The lines from the top of the material below through the line containing "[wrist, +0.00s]" are to be printed exactly, with pictures omitted.
--- Start of DATA EXTRACT ---
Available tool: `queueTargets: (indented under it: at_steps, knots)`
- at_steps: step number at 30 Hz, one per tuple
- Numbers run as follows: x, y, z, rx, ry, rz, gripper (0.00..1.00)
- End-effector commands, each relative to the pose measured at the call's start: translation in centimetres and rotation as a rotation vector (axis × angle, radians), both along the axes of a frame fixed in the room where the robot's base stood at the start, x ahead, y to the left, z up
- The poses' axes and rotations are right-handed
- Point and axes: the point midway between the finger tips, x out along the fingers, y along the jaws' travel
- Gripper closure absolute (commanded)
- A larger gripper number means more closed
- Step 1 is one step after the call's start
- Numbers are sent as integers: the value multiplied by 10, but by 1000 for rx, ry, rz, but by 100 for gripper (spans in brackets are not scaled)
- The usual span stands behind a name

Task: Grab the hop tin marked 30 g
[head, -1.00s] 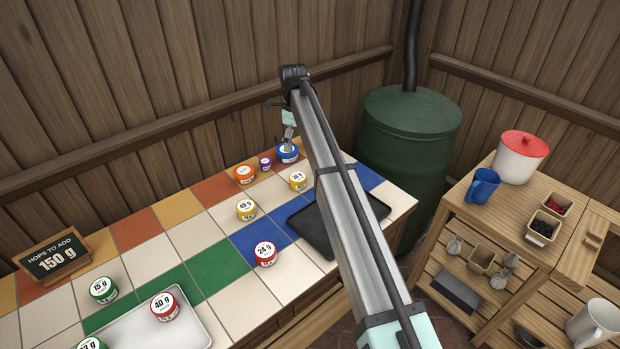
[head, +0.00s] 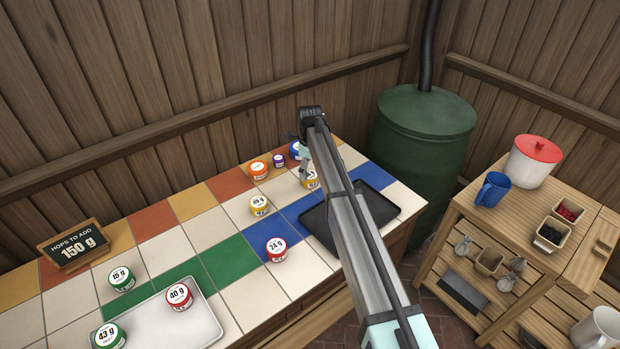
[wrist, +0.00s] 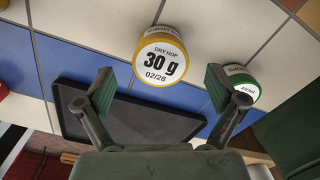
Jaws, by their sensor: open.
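The hop tin marked 30 g (wrist: 160,62), white-lidded with a yellow rim, stands on the tiled counter. In the wrist view it lies just beyond my open fingertips, roughly centred between them, with its label facing me. In the head view the yellow tin (head: 313,183) is partly hidden by my gripper (head: 305,172), which is just above it. In the wrist view my gripper (wrist: 160,90) is open and empty. A green tin (wrist: 241,82) is close to the right finger, partly covered by it; whether they touch I cannot tell.
A dark tray (head: 318,232) lies beside the tin. Orange (head: 258,171), purple (head: 279,160) and blue (head: 295,150) tins stand behind. Other tins include 24 g (head: 276,250) and 40 g (head: 179,296), the latter on a metal tray (head: 205,328). A sign (head: 72,246) reads 150 g.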

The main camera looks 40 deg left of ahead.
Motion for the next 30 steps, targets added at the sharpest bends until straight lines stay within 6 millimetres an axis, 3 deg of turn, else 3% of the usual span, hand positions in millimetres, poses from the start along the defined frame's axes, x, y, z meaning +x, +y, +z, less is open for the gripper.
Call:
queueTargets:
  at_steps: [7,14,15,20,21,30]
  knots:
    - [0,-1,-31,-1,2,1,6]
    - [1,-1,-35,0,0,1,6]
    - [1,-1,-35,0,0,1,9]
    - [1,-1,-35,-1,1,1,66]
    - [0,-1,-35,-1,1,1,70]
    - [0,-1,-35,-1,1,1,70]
--- End of DATA EXTRACT ---
COMPLETE OUTPUT:
Available tool: `queueTargets: (indented under it: at_steps, knots)`
- at_steps: step number at 30 Hz, one per tuple
- Numbers run as follows: x, y, z, rx, ry, rz, gripper (0.00..1.00)
- End-effector commands, each relative to the pose measured at the call's start: translation in centimetres and rotation as a rotation vector (axis × angle, radians), both along the axes of a frame fixed in the room where the robot's base stood at the start, x ahead, y to the left, z up
- The poses' axes and rotations are right-handed
- Point and axes: the point midway between the finger tips, x out along the fingers, y along the jaws' travel
- Gripper closure absolute (commanded)
- A larger gripper number means more closed
- Step 1 is one step after the call's start
- Numbers are sent as integers: the value multiplied by 10, but by 1000 for rx, ry, rz, but by 100 for gripper (spans in brackets are not scaled)
- The usual span stands behind a name

Task: Grab the hop tin marked 30 g
[head, -1.00s] 
[head, +0.00s] 
[wrist, +0.00s] 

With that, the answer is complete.